When the 11-member cast of Paper Street Theatre steps on stage for their upcoming Christmas action movie show, there’s no telling what’s going to happen.
In order to prepare for Lethal Christmas and get a feel for some of the characters they could play, the actors have been studying films in the Christmas action movie genre, such as Die Hard, The Long Kiss Goodnight and Ironman 3.
At the beginning of their show, the cast will ask for suggestions from the audience, such as the name of an action movie or the occupation of the main character. The action movie is then created on the spot, paving the way for a night of unpredictable theatre with big Hollywood action.
“I’m always surprised by what we end up with,” said Paper Street Theatre director Dave Morris. “I never have that experience of looking back on something I’ve already made. Improv keeps it fresh, it’s new and the audience gets to be involved in that building as well. It’s so much fun.”
According to Morris, a lot of Christmas action movies have been made throughout the years, but they were more popular in the 1980s and 1990s. Morris always wanted to perform an action movie and thought adding a Christmas component would make it that much more fun.
In order to bring big Hollywood action to the stage for Lethal Christmas, Morris has been working with a lighting designer on things such as chase sequences. During the show, the lighting designer will have to watch the actors to figure out when they are going into an action sequence, which was practiced during rehearsals.

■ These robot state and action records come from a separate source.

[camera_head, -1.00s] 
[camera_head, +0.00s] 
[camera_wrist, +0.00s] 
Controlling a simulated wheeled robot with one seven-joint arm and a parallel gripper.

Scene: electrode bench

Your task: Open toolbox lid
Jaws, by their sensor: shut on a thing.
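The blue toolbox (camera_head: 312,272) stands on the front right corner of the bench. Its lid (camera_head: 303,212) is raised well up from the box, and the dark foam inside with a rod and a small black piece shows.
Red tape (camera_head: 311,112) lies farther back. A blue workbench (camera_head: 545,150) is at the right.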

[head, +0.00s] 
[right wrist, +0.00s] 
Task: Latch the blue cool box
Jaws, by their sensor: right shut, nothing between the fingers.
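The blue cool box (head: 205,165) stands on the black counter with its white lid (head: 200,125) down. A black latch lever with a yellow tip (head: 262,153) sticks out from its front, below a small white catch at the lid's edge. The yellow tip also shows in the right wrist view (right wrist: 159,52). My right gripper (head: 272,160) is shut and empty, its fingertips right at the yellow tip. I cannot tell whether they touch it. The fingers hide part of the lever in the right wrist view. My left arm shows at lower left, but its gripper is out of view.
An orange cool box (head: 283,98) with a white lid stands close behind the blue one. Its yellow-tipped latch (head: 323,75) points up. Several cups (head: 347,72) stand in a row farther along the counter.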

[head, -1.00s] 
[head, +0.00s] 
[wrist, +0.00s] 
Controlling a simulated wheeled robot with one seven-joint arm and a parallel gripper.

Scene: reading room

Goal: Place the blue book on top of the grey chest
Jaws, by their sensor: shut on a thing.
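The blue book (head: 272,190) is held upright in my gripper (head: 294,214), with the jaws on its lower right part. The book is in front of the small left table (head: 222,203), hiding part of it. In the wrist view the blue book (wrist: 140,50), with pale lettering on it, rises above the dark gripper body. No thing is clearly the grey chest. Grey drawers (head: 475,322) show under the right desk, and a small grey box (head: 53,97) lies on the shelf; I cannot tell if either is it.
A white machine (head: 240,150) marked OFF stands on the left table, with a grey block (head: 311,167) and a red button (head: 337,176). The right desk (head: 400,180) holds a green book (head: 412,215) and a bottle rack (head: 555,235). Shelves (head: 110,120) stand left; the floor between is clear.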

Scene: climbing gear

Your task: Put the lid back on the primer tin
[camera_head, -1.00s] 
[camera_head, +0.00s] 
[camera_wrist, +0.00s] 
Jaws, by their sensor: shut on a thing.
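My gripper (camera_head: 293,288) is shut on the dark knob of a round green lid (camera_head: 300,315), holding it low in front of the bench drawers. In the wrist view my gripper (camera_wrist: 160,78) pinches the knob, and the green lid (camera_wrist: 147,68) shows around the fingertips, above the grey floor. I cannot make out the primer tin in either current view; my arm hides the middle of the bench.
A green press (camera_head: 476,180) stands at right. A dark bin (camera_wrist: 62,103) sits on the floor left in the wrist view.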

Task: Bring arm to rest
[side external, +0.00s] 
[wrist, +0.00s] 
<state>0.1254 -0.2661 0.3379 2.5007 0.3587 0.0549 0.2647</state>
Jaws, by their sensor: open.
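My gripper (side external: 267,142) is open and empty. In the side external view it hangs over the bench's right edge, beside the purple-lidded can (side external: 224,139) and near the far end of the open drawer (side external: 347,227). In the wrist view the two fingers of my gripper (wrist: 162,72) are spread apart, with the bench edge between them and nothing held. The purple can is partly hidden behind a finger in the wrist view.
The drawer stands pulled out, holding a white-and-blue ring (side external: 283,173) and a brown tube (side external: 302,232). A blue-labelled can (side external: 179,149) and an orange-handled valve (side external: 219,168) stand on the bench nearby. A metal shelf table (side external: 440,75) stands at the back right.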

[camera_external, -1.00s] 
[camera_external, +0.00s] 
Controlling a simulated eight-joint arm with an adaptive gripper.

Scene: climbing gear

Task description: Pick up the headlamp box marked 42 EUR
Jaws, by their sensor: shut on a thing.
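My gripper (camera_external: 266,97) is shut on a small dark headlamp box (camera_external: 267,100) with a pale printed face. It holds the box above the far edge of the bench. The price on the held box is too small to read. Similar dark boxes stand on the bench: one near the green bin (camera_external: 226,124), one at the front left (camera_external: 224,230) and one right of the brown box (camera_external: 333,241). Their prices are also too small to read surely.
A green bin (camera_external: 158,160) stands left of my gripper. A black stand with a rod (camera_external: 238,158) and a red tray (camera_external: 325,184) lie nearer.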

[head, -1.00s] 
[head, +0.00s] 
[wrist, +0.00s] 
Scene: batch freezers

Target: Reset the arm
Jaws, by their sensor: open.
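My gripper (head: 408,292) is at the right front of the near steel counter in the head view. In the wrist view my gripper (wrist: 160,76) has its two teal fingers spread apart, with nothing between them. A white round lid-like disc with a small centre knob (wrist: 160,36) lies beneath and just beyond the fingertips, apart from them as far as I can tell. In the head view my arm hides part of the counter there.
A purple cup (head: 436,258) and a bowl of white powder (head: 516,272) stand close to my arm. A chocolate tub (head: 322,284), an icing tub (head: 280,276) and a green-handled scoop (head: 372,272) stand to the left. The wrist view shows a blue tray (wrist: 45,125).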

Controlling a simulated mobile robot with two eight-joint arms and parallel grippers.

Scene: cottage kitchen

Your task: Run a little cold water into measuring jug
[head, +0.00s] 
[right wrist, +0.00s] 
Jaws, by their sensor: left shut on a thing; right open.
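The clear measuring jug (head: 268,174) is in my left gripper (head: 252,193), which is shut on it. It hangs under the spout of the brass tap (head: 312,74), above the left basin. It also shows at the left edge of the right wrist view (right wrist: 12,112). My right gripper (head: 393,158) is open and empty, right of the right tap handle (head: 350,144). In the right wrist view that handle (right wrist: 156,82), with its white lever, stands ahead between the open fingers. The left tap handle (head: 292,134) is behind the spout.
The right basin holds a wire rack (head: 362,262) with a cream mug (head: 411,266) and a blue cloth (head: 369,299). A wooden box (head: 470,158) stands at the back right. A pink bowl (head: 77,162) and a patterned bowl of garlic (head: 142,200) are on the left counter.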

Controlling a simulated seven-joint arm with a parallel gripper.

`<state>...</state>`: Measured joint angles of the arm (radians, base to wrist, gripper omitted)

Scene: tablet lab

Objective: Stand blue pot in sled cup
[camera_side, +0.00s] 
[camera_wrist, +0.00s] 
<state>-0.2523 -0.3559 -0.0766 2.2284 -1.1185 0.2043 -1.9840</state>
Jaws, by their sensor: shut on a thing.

Performing improv takes a lot of practice and patience, said Morris, along with learning how to listen to each other and accepting ideas. He admits sometimes the actors can draw a blank when they’re put on the spot to perform, but fortunately there are 10 others on stage ready to roll with whatever happens. The magic usually begins with a single idea.
“It’s less about coming up with ideas and more about building on the idea,” said Morris, noting the actors sometimes get into dramatic and frightening moments, but the shows can also get ridiculous, especially when they are late at night.
“I think improv is more terrifying than regular theatre and more revealing. When you are improvising you have to show a little bit about who you are, what you really think and believe, but in character you can hide that.”
Now in its fifth season, Paper Street Theatre has established a permanent home at 1109 Fort St., where Morris offers a number of improv classes. The theatre company’s comedy improv is based on themes taken from film or literature. Past shows have included Miracle on Paper Street (an improvised Christmas classic), and Fistful of Improv (an improvised western).